===== Information provided =====
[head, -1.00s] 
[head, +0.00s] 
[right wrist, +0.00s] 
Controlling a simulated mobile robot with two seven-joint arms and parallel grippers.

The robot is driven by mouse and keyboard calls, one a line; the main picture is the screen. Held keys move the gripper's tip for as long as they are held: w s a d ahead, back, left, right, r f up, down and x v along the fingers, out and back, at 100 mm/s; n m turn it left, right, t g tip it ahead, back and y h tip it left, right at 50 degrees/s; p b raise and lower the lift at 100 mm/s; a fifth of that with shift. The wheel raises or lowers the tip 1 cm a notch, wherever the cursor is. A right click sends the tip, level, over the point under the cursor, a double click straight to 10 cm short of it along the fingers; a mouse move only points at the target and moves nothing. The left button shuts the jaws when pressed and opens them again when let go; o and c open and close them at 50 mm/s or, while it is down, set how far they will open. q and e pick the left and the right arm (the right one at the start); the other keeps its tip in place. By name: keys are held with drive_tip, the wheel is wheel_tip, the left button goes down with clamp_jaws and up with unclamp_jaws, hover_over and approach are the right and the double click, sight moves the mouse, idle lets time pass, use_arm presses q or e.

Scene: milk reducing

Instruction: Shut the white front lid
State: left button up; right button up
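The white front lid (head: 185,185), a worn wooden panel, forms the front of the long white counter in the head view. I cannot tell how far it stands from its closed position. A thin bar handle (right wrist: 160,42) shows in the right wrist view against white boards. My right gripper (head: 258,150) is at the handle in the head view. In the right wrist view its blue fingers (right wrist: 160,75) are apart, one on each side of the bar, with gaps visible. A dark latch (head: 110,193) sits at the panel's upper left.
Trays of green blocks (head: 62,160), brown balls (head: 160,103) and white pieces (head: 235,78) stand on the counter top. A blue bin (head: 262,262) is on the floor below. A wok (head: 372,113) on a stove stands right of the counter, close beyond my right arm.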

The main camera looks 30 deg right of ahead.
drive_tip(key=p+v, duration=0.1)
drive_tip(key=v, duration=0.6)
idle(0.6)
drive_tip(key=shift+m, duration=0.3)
=====
===== Information provided =====
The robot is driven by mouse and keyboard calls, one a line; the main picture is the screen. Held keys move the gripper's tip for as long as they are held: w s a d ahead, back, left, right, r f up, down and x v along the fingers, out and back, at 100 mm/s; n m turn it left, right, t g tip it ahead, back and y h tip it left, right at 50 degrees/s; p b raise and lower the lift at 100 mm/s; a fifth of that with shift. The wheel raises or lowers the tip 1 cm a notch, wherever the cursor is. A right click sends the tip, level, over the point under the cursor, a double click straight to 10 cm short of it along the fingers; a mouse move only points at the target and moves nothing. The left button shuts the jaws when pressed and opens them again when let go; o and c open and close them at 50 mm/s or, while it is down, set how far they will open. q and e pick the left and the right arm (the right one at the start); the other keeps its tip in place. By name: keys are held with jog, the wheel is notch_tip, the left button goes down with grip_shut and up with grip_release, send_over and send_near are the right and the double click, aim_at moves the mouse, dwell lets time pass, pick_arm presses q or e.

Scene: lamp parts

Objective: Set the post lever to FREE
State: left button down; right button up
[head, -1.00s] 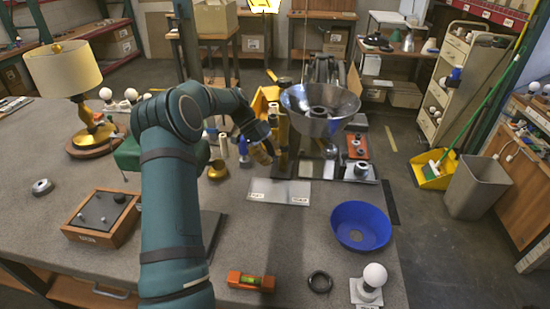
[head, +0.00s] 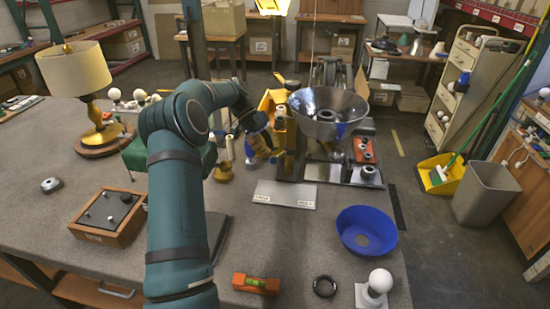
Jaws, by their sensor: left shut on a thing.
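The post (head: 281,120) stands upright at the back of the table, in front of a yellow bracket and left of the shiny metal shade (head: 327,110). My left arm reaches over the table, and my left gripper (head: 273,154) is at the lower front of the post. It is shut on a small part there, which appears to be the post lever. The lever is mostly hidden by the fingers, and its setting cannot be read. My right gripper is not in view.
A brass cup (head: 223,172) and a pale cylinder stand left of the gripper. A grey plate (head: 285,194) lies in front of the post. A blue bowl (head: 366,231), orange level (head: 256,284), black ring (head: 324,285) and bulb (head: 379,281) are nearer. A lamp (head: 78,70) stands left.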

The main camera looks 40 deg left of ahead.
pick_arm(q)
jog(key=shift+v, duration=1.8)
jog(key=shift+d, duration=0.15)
=====
● Job
Print exactly the lines from the line with "[right wrist, +0.00s]" to the line with "Controlling a simulated", both included, and nothing else.

● Solution
[right wrist, +0.00s] 
Controlling a simulated mobile robot with two seven-joint arms and parallel grippers.

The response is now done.